This fairly complex Aboriginal engraving site is located along an informal bushwalking and mountain-biking track in Red Hill Reserve. None of the figures have been damaged, although some are now covered by silt.
A rock where people obtained water on top of the ridge and indulged in engraving a variety of animals and tracks, and also line figures which are unique. Campbell identified the head of a 3-pronged fishing spear near the man’s legs but I cannot see it in his diagram, and also a phallic symbol which is really a bent line with a bifurcated end.
McCarthy (1983)

In the main group of figures is a man who is “5′ tall, oval head tilted to his left, no eyes, straight arms upraised, 5 pointed fingers (thumb separated) on right hand, left arm truncated, straight sided body, belt”. Overlapping his legs is a “broad bodied fish” which is “probably a dolphin” and above the man’s right arm is another marine creature (described as a “young seal”).

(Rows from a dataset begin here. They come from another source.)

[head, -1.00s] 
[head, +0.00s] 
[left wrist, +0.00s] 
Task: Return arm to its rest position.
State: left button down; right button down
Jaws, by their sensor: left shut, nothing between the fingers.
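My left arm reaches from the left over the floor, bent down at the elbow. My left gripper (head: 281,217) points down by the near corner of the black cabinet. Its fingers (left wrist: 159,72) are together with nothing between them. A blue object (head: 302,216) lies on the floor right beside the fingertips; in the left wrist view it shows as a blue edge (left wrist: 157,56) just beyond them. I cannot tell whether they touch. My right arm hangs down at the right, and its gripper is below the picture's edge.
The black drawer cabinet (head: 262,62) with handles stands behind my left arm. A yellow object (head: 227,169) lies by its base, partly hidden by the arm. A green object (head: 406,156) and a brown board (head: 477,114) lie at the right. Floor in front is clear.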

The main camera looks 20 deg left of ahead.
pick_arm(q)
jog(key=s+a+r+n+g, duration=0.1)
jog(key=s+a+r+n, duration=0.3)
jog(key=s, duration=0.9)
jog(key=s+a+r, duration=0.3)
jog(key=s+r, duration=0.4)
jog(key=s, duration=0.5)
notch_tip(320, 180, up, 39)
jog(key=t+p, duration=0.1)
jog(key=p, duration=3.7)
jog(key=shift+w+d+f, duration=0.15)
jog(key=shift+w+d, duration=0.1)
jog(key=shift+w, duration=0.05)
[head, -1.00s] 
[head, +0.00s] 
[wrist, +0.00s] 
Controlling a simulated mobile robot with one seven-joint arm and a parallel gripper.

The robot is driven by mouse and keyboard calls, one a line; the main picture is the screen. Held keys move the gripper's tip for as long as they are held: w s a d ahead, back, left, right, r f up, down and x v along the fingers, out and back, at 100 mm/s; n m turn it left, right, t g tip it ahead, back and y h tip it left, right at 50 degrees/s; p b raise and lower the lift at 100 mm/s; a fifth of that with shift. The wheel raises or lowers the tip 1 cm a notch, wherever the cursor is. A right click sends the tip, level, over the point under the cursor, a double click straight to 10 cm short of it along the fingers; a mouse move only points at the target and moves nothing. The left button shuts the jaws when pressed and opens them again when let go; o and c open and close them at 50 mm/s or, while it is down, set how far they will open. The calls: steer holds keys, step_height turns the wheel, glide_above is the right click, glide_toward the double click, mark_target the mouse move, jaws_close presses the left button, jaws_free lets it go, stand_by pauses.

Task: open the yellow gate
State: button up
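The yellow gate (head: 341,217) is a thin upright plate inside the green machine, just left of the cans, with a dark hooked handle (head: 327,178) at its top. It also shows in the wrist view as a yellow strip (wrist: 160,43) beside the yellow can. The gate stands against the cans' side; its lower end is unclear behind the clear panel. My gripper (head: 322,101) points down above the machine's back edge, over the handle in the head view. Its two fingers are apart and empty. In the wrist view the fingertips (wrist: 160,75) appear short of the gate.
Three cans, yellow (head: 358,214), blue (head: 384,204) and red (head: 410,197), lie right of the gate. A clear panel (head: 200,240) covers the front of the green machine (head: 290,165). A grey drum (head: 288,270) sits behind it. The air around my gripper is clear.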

Next to the man’s arm is an oval “with an angled top, a bar across the top end, and a double line extending from the top”, a slender fish, and a “Iine design like a figure of eight”.
Next to these figures is a dolphin, and a line of four mundoes (there are eleven mundoes in total). In front of the dolphin is an insect.
Below the slender fish is one of two eels (there is also a third, headless eel).